[begin DATA]

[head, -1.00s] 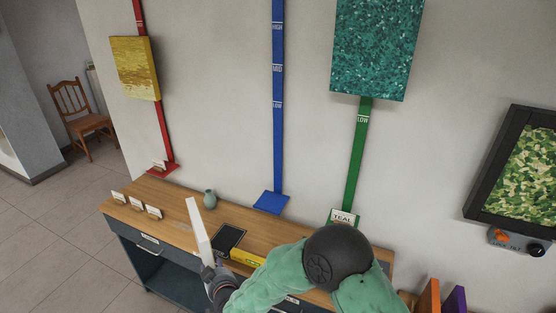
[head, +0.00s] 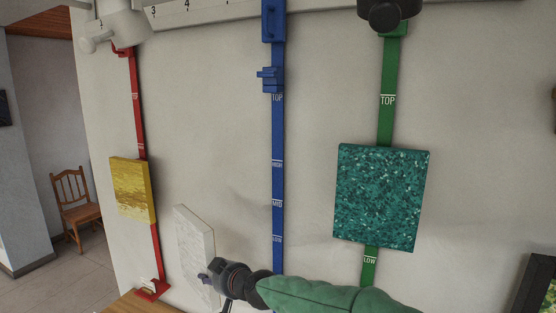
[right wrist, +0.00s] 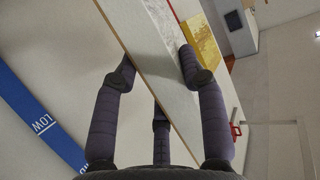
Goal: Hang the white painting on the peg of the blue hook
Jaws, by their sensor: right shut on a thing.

[end DATA]

WORK TO COMPLETE
Leave out every picture, and copy exactly the lines from the line that contains "[right wrist, +0.00s]" through the end of the material.

SOLUTION FOR THIS PROBLEM
[right wrist, +0.00s] 
Goal: Hang the white painting on the peg of the blue hook
Jaws, by their sensor: right shut on a thing.

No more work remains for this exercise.